Parallelize 'pbapply' functions

The 'pbapply' image + The 'futurize' hexlogo = The 'future' logo

The futurize package allows you to easily turn sequential code into parallel code by piping the sequential code to the futurize() function. Easy!

TL;DR

library(futurize)
plan(multisession)
library(pbapply)

slow_fcn <- function(x) {
  message("x = ", x)
  Sys.sleep(0.1)  # emulate work
  sqrt(x)
}

xs <- 1:100
ys <- pblapply(xs, slow_fcn) |> futurize()

Introduction

This vignette demonstrates how to use this approach to parallelize pbapply functions such as pblapply(), pbsapply(), and pbvapply().

The pbapply package provides progress-bar versions of the base-R *apply() family of functions. It supports parallel processing via the cl argument, which accepts a PSOCK cluster object or, when used with futurize, the string "future".

Example: Parallel lapply with progress bar

The pblapply() function works like lapply() but displays a progress bar. For example:

library(pbapply)

slow_fcn <- function(x) {
  Sys.sleep(0.1)  # emulate work
  sqrt(x)
}

## Apply a function to each element with a progress bar
xs <- 1:100
ys <- pblapply(xs, slow_fcn)

Here pblapply() evaluates sequentially, but we can easily make it evaluate in parallel by piping to futurize():

library(pbapply)

library(futurize)
plan(multisession) ## parallelize on local machine

xs <- 1:100
ys <- pblapply(xs, slow_fcn) |> futurize()

Comment: The message("x = ", x) output is not relayed to the main R session by design, because if it were, it would clutter up the progress bar that pbapply renders, which is the whole purpose of using pbapply in the first place.

The built-in multisession backend parallelizes on your local computer and works on all operating systems. There are other parallel backends to choose from, including alternatives to parallelize locally as well as distributed across remote machines, e.g.
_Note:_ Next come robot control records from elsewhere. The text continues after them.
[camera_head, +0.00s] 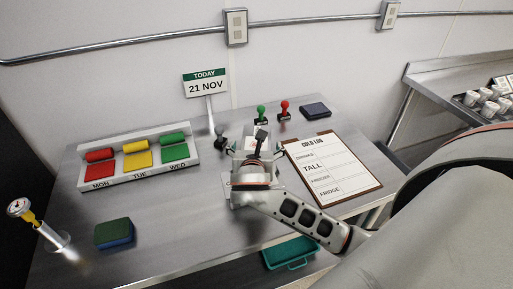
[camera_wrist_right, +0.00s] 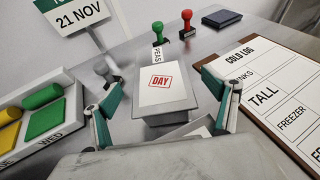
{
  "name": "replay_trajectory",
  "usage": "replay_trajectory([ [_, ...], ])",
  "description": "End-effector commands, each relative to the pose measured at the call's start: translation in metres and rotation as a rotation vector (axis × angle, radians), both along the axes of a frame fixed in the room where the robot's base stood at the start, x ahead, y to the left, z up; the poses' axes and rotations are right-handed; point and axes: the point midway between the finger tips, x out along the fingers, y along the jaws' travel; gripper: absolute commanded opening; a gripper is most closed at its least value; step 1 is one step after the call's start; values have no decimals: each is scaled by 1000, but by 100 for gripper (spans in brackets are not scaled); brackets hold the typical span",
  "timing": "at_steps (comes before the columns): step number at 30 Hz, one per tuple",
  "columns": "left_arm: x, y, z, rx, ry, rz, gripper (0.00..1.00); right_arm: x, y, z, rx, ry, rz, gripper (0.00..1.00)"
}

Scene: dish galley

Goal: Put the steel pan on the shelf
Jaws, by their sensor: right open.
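A small steel pan with a white top marked "DAY" in red (camera_wrist_right: 165,119) sits on the steel table, with a "PEAS" label at its far side. In the head view it is mostly hidden behind my right gripper (camera_head: 262,150). In the wrist view the right gripper (camera_wrist_right: 158,95) is open, with one green-padded finger on each side of the pan. I cannot tell whether the fingers touch it. My left gripper is not in view. No surface is clearly marked as the shelf; a steel counter (camera_head: 425,76) stands at the far right.
A clipboard (camera_head: 376,186) lies close on the right. Green (camera_head: 261,115) and red (camera_head: 284,109) stamps and a dark pad (camera_head: 315,110) stand behind.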

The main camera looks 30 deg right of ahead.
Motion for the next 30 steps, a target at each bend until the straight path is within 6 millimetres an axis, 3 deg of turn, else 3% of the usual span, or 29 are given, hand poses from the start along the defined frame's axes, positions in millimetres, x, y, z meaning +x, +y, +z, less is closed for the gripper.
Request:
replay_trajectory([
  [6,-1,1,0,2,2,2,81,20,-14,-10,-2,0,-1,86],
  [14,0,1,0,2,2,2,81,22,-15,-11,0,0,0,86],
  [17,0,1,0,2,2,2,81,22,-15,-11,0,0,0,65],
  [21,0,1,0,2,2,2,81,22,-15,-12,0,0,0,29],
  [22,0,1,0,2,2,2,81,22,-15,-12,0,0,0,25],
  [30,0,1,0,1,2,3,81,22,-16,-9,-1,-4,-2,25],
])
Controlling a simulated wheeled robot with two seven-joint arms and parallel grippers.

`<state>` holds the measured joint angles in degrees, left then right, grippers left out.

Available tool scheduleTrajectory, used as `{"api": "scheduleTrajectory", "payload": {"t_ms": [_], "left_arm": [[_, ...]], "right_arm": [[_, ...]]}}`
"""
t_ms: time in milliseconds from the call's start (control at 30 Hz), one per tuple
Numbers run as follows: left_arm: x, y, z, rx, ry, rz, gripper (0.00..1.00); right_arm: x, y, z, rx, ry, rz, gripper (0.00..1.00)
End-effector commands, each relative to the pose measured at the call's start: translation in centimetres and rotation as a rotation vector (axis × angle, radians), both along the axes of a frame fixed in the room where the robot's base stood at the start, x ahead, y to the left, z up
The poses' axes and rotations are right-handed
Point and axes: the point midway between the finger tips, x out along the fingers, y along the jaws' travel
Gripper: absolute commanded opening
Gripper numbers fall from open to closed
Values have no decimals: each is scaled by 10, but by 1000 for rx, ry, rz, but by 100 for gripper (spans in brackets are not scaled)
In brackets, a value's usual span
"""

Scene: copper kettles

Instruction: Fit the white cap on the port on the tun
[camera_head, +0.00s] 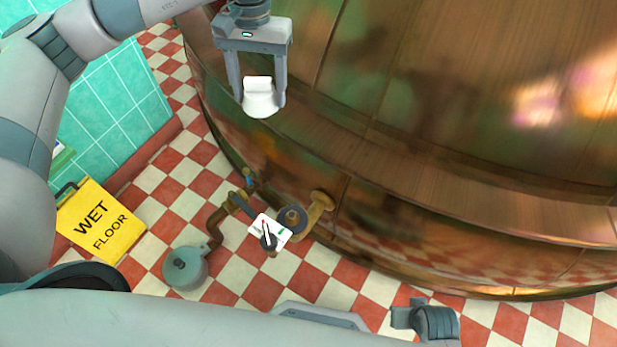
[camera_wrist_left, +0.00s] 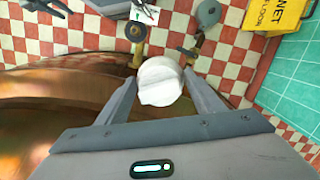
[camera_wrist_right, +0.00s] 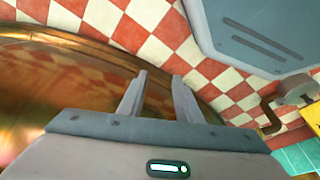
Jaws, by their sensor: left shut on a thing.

plan(future.mirai::mirai_multisession)

and

plan(future.batchtools::batchtools_slurm)

Example: Parallel sapply with progress bar

The pbsapply() function simplifies the result like sapply():

library(futurize)
plan(multisession)
library(pbapply)

xs <- 1:100
ys <- pbsapply(xs, slow_fcn) |> futurize()

Supported Functions

The following pbapply functions are supported by futurize():

Without futurize: Manual PSOCK cluster setup

For comparison, here is what it takes to parallelize pblapply() using the parallel package directly, without futurize:

library(pbapply)
library(parallel)

## Set up a PSOCK cluster
ncpus <- 4L
cl <- makeCluster(ncpus)

## Run pblapply in parallel
xs <- 1:100
ys <- pblapply(xs, slow_fcn, cl = cl)

## Tear down the cluster
stopCluster(cl)

This requires you to manually create and manage the cluster lifecycle. If you forget to call stopCluster(), or if your code errors out before reaching it, you leak background R processes. You also have to decide upfront how many CPUs to use and what cluster type to use. Switching to another parallel backend, e.g. a Slurm cluster, would require a completely different setup. With futurize, all of this is handled for you - just pipe to futurize() and control the backend with plan().

Progress Reporting via progressr

An alternative to using pbapply for progress reporting is to use the progressr package, which is specially designed to work with the Futureverse ecosystem and provide progress updates from parallelized computations in a near-live fashion. See the vignette("futurize-11-apply", package = "futurize") for more details.